DjangoCon Europe 2017 - Django and the testing pyramid

Speaker: Aaron Bassett

The pyramid

  1. The Very Top: Manual testing (most expensive)
  2. Functional Testing: End to end testing (long running, expensive)
  3. Integration Testing (test that components work well together)
  4. The Very Bottom: Unit tests (test 1 thing in isolation, fast and contained)

BDD: Behaviour Driven Development

Start development from user/usage scenarios. Use something structured to write these scenarios, eg Gerkhin. Gerkhin uses Given, When and Then as natural language keywords, allows boolean connections with And or Or, and variable grouping.
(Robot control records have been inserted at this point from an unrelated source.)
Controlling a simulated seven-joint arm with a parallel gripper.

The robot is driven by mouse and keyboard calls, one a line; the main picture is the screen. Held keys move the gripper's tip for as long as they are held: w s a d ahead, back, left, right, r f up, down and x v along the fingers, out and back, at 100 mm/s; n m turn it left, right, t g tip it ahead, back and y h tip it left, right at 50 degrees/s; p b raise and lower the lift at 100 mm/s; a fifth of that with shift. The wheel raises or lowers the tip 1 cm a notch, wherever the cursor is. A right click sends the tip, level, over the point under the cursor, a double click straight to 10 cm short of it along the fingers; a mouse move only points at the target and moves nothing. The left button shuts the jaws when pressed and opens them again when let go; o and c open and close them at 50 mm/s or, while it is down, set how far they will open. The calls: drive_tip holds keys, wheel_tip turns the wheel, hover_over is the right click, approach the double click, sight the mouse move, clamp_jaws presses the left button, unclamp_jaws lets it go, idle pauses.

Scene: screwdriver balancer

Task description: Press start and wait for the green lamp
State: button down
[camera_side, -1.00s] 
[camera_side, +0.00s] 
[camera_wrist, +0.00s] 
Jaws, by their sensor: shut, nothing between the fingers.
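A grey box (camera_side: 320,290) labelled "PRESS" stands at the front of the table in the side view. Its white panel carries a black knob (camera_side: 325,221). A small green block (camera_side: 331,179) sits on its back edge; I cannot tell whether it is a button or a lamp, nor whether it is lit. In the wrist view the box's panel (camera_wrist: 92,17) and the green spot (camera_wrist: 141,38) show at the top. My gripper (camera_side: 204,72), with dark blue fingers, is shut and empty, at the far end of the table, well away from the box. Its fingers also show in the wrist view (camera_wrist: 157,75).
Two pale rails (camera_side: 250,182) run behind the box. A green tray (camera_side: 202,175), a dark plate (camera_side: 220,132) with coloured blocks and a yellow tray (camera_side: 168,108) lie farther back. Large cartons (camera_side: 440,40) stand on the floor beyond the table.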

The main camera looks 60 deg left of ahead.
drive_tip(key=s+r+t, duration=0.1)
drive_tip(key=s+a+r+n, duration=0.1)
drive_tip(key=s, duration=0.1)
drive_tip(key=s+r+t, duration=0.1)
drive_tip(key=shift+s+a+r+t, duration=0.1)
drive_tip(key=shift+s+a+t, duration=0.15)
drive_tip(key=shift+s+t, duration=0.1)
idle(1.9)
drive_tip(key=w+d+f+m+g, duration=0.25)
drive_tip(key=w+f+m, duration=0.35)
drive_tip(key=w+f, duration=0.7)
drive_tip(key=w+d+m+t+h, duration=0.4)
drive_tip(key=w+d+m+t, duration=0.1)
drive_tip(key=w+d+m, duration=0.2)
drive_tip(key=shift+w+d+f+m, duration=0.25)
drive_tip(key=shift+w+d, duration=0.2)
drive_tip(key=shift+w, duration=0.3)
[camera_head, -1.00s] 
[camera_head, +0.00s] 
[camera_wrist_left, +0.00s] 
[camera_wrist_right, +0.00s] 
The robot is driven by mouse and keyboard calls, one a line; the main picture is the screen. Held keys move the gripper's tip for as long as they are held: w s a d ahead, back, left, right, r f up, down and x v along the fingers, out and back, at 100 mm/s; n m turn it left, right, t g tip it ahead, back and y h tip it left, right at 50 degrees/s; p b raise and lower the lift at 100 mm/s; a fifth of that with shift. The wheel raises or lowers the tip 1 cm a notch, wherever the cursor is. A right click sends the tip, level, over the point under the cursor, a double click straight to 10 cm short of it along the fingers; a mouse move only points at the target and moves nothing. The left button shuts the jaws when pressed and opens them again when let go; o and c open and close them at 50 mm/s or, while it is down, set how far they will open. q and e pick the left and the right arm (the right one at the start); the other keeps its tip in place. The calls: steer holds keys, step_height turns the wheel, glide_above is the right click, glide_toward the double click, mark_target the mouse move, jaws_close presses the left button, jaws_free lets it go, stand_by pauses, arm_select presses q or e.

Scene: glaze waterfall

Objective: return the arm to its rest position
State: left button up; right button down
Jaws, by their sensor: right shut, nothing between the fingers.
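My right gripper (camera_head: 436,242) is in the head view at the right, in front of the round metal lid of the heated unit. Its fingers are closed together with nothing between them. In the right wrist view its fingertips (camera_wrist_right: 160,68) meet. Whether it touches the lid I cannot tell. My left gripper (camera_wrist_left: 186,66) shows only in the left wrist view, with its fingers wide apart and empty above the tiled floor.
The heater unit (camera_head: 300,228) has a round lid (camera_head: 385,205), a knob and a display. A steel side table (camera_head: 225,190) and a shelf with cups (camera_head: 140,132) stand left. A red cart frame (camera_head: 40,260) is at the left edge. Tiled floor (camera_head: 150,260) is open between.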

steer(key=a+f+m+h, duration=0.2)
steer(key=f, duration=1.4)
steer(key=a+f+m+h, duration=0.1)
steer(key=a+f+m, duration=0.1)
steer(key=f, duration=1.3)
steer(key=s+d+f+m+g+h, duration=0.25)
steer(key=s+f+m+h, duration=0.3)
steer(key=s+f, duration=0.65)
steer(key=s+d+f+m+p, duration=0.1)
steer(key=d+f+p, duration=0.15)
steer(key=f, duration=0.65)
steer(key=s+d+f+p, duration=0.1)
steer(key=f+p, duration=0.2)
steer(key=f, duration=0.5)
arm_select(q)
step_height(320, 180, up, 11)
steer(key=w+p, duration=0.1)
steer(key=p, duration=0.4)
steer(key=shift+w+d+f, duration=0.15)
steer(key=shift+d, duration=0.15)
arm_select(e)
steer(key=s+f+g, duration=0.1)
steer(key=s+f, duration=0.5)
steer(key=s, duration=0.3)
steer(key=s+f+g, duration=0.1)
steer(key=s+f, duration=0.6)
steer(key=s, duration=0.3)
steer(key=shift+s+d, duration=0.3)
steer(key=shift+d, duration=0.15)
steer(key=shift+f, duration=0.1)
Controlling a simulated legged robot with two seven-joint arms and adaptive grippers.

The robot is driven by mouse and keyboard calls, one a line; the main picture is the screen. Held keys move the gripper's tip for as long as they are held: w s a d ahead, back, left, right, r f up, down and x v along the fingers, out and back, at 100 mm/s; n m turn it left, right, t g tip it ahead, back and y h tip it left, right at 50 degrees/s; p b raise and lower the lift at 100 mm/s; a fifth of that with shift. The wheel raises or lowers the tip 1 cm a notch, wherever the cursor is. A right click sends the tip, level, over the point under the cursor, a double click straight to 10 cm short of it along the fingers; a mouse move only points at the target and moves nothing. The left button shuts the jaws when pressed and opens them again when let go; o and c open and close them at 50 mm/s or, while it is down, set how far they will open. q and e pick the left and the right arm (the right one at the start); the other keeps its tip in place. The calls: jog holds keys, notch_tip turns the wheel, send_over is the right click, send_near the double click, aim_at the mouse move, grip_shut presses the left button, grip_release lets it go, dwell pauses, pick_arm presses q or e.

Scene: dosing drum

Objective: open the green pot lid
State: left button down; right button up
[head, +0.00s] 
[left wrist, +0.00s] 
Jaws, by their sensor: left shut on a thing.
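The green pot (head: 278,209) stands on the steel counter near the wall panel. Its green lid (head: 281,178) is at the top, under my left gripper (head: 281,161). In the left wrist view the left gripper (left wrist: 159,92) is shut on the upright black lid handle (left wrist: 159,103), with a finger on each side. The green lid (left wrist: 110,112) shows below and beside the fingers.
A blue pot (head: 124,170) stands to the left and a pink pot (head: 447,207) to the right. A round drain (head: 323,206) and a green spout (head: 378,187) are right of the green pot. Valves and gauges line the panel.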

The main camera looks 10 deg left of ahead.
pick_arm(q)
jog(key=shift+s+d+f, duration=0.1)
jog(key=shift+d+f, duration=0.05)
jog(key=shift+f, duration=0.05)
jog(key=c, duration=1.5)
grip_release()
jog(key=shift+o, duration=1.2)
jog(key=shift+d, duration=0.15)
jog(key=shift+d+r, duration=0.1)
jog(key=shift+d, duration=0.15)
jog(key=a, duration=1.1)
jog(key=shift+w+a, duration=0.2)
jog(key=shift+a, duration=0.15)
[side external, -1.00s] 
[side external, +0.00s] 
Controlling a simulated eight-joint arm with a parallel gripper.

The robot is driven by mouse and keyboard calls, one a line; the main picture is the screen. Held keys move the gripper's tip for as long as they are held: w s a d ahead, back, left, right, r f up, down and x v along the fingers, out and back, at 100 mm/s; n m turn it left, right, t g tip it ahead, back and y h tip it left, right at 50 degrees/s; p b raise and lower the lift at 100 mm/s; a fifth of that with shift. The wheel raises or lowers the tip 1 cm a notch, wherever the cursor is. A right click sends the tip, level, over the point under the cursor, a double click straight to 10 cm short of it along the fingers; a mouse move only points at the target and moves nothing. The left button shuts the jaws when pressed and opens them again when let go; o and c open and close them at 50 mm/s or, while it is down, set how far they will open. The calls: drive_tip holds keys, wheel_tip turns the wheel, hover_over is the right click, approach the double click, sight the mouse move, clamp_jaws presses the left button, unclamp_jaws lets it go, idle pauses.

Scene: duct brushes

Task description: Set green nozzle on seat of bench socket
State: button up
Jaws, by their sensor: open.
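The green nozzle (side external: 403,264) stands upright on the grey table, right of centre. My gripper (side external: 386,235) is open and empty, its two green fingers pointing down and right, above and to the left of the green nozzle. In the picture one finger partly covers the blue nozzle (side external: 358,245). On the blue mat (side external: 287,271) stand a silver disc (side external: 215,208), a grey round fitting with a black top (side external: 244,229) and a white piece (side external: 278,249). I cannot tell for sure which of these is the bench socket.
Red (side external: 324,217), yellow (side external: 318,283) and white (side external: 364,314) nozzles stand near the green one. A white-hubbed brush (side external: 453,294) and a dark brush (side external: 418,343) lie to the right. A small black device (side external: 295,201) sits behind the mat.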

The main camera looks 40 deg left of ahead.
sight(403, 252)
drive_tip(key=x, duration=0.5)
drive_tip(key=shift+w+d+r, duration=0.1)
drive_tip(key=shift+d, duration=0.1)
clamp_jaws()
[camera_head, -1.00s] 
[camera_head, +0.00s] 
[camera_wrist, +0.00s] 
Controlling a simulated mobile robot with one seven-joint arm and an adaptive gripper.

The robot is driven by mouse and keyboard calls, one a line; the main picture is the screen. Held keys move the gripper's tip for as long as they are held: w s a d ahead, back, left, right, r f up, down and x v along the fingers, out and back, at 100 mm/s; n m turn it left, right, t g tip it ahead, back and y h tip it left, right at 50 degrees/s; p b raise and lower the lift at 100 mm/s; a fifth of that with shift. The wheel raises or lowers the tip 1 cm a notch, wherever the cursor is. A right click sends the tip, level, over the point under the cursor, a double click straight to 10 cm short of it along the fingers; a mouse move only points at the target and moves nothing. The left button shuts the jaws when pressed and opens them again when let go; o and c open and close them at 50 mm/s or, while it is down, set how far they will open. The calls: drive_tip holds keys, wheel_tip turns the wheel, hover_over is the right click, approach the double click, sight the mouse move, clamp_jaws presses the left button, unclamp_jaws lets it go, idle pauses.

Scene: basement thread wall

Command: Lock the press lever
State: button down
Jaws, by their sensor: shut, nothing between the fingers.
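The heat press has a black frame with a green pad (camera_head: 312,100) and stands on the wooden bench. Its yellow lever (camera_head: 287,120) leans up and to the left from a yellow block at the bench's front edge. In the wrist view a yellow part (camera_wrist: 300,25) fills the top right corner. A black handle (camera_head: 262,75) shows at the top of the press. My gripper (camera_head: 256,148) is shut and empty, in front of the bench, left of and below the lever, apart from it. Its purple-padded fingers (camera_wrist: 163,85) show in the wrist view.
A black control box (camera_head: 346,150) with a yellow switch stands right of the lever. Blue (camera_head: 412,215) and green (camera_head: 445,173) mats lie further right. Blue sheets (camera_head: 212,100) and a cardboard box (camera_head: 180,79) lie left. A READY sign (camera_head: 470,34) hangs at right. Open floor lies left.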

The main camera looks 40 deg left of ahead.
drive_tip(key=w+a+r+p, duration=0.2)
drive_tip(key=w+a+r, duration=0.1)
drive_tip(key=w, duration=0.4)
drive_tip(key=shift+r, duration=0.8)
Work on formulating release checklists as well as feature files that describe the behaviours required to be present for a new release. Do not use those feature files for manual testing (too tedious and much), use checklists for that.

But use something like pytest-bdd to work off these files, and look at something like splinter, that supports testing in multiple browsers. Write BDD methods for all Given, When and Then statements. (You may also alias a method to other wordings at the same time.)

But these tests run a long time, and long running tests are horrible for coder motivation. And if you avoid making small changes, your code base starts to smell. This is what unit tests come in. Seeing as they are low-level, we'll need to mock and patch a lot of stuff. Reuse those mocks and patches! Also mock other services to you, using httmock or responses. Think also of mocking failure states.

Integration tests do not need to cover everything, because we still have the other three steps of the testing pyramid, btw. Do not over engineer here!